In an attempt to reconcile his emotions after her death he journaled on any scraps of paper he happened to find around the house. These notes eventually became A Grief Observed.

I found this book to be helpful in dealing with the aftermath of  relationships I have lost over the years.

My copy of A Grief Observed , is a  well-worn paperback published by Bantam Books by arrangements with the Seabury Press, inc, 7th Printing 1980.  The material was originally copyrighted in 1961 by "N.W. Clerk", a pseudonym for CS Lewis, and an "Afterword" added to the book was copyrighted by Chat Walsh in 1976.

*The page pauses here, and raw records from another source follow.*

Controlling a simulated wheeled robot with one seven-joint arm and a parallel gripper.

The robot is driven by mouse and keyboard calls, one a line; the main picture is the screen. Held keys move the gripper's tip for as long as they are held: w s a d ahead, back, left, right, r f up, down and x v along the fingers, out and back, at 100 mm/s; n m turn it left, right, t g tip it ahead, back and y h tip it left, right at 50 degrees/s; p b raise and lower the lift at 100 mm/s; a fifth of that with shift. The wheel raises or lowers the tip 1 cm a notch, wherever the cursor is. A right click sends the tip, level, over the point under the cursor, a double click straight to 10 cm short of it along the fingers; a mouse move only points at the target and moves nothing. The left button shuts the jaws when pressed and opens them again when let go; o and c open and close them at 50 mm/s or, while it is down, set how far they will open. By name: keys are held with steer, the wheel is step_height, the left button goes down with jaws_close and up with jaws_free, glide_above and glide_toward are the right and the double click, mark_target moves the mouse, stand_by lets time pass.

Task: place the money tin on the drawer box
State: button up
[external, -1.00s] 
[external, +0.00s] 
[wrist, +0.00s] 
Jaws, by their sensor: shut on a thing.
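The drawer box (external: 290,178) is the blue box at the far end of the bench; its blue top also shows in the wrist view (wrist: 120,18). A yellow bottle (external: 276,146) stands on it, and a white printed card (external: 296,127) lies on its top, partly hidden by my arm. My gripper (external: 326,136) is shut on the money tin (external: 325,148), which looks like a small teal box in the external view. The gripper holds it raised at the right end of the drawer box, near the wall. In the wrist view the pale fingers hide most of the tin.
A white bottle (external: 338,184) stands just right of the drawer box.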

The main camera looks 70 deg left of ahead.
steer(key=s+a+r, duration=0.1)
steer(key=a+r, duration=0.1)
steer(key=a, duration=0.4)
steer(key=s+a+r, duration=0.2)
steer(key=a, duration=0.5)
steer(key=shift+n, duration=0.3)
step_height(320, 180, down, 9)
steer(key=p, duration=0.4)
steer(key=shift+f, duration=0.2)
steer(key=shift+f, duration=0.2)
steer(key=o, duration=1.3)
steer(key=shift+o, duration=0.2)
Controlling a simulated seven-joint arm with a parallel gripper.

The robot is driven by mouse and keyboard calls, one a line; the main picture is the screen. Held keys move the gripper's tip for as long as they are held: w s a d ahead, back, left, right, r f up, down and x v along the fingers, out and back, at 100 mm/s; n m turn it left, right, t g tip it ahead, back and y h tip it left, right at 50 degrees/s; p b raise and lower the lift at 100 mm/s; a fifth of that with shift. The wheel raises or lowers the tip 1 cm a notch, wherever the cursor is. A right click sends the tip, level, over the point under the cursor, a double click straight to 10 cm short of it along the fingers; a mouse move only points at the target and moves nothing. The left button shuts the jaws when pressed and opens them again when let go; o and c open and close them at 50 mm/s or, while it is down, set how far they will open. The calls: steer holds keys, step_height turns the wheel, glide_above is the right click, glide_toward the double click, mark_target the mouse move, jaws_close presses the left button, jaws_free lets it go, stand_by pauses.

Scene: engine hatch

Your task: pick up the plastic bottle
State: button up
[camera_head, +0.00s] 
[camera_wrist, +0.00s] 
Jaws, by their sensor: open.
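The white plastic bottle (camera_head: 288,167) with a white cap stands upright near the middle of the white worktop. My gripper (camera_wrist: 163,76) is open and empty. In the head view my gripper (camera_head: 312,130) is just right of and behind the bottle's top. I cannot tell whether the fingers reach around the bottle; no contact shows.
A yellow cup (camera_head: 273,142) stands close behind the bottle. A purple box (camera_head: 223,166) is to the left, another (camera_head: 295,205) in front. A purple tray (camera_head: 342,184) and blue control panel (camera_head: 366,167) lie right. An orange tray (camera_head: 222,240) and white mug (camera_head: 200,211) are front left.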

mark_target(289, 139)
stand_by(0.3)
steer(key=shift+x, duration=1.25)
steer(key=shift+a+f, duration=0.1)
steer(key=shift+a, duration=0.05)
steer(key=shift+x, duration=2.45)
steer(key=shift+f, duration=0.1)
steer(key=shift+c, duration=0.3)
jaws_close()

The beginning of the book starts with Lewis trying to get a handle on his grief:

 "No one ever told me that grief felt so like fear.  I am not afraid, but the sensation is like being afraid.  The same fluttering in the stomach, the same restlessness, the yawning.  I keep on swallowing."

"At other times it feels like being mildly drunk, or concussed.  There is a sort of invisible blanket between the world and me.  I find it hard to take in what anyone says.  Or perhaps, hard to want to take it in.  It is so uninteresting.  Yet I want the others to be about me.  I dread the moments when the house is empty.  If only they would talk to one another and not to me."

Elsewhere, Lewis is afraid that he has forgotten Joy's face:

"I have no photograph of her that's any good.  I cannot even see her face distinctly in my imagination.  Yet the odd face of some stranger seen in a crowd this morning may come before me in vivid perfection the moment I close my eyes tonight.  No doubt, the explanation is simple enough.  We have seen the faces of those we know best so variously, from so many angles, in so many lights, with so many expressions--waking, sleeping, laughing, crying, eating, talking, thinking--that all the impressions crowd into our memory together and cancel out into a mere blur.  But her voice is still vivid.  The remembered voice--that can turn me at any moment to a whimpering child."

On the final page of the book Lewis writes:

"Once very near the end I said, 'If you can--if it is allowed--come to me when I too am on my death bed.'  'Allowed!' she said 'Heaven would have a job to hold me; and as for hell, I'd break it into bits.'  She knew she was speaking a kind of mythological language, with even an element of comedy in it.  There was a twinkle as well as a tear in her eye.  But there was no myth and no joke about the will, deeper than any feeling, that flashed through her."

" 'How wicked it would be, if we could, to call the dead back! '  She said not to me but to the chaplain, 'I am at peace with God' She smiled, but not at me."